--- start of DATA TO USE ---

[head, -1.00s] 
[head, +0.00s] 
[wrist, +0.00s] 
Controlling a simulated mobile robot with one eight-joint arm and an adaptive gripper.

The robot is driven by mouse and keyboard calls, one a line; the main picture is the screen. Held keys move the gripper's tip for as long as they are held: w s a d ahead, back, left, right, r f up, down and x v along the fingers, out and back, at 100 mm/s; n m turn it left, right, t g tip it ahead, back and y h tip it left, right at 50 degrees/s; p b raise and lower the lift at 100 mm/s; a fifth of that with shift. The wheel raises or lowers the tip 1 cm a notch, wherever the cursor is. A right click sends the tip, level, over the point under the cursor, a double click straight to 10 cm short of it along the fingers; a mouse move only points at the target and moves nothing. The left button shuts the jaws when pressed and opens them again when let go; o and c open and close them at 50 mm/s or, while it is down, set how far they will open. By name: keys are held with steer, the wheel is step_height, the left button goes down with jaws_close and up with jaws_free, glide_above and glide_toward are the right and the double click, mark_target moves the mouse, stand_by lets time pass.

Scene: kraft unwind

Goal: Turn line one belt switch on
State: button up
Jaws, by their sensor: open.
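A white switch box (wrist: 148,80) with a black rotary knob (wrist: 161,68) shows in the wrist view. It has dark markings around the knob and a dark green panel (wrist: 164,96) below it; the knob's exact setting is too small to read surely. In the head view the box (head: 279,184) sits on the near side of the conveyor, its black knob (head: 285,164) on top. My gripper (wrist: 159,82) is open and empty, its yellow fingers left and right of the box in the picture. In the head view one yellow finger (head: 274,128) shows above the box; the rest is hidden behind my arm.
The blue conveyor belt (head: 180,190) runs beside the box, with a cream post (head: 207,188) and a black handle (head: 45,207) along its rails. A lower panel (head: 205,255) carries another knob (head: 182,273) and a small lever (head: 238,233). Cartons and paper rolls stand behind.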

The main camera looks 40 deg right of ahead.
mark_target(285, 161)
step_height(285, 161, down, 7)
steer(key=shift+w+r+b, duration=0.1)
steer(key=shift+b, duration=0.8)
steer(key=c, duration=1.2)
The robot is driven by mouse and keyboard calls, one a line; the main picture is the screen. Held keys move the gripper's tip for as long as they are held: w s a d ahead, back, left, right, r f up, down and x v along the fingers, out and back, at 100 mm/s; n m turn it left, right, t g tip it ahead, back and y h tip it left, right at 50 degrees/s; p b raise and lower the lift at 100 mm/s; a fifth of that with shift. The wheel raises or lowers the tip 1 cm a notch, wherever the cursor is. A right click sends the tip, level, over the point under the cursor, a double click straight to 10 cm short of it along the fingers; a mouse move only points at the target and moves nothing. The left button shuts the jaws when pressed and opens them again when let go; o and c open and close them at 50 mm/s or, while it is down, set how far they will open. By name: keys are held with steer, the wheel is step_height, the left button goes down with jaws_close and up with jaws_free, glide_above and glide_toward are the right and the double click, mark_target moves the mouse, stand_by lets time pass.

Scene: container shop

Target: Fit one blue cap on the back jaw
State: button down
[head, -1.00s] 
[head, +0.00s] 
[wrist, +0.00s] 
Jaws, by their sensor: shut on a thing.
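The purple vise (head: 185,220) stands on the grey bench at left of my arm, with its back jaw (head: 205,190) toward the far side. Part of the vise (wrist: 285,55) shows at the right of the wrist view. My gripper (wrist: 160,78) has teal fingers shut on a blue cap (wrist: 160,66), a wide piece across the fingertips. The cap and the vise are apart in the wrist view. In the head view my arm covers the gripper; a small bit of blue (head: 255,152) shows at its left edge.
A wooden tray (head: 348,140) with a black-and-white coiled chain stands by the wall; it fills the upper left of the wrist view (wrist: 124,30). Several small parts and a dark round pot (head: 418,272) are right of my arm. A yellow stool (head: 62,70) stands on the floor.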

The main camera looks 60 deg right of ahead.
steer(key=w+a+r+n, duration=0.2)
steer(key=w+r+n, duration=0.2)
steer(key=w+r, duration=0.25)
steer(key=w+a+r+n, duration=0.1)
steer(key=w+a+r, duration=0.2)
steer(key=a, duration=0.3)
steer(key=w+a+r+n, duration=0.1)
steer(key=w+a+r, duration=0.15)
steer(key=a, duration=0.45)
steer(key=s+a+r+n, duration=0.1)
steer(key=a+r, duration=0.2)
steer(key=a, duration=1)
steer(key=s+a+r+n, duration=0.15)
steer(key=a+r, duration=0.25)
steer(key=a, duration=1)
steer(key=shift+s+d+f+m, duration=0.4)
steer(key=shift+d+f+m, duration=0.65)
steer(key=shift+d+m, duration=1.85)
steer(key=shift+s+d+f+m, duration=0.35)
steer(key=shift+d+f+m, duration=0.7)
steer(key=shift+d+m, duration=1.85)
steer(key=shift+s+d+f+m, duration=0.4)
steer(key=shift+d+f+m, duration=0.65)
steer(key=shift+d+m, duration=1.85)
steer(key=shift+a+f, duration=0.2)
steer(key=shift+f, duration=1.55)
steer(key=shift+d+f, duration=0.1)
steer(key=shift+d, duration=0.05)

--- end of DATA TO USE ---

JOB — Write down again the exact lines running from the beginning of the data to the line containing "State: button up", with both ends included.

COMPLETE ANSWER —
[head, -1.00s] 
[head, +0.00s] 
[wrist, +0.00s] 
Controlling a simulated mobile robot with one eight-joint arm and an adaptive gripper.

The robot is driven by mouse and keyboard calls, one a line; the main picture is the screen. Held keys move the gripper's tip for as long as they are held: w s a d ahead, back, left, right, r f up, down and x v along the fingers, out and back, at 100 mm/s; n m turn it left, right, t g tip it ahead, back and y h tip it left, right at 50 degrees/s; p b raise and lower the lift at 100 mm/s; a fifth of that with shift. The wheel raises or lowers the tip 1 cm a notch, wherever the cursor is. A right click sends the tip, level, over the point under the cursor, a double click straight to 10 cm short of it along the fingers; a mouse move only points at the target and moves nothing. The left button shuts the jaws when pressed and opens them again when let go; o and c open and close them at 50 mm/s or, while it is down, set how far they will open. By name: keys are held with steer, the wheel is step_height, the left button goes down with jaws_close and up with jaws_free, glide_above and glide_toward are the right and the double click, mark_target moves the mouse, stand_by lets time pass.

Scene: kraft unwind

Goal: Turn line one belt switch on
State: button up

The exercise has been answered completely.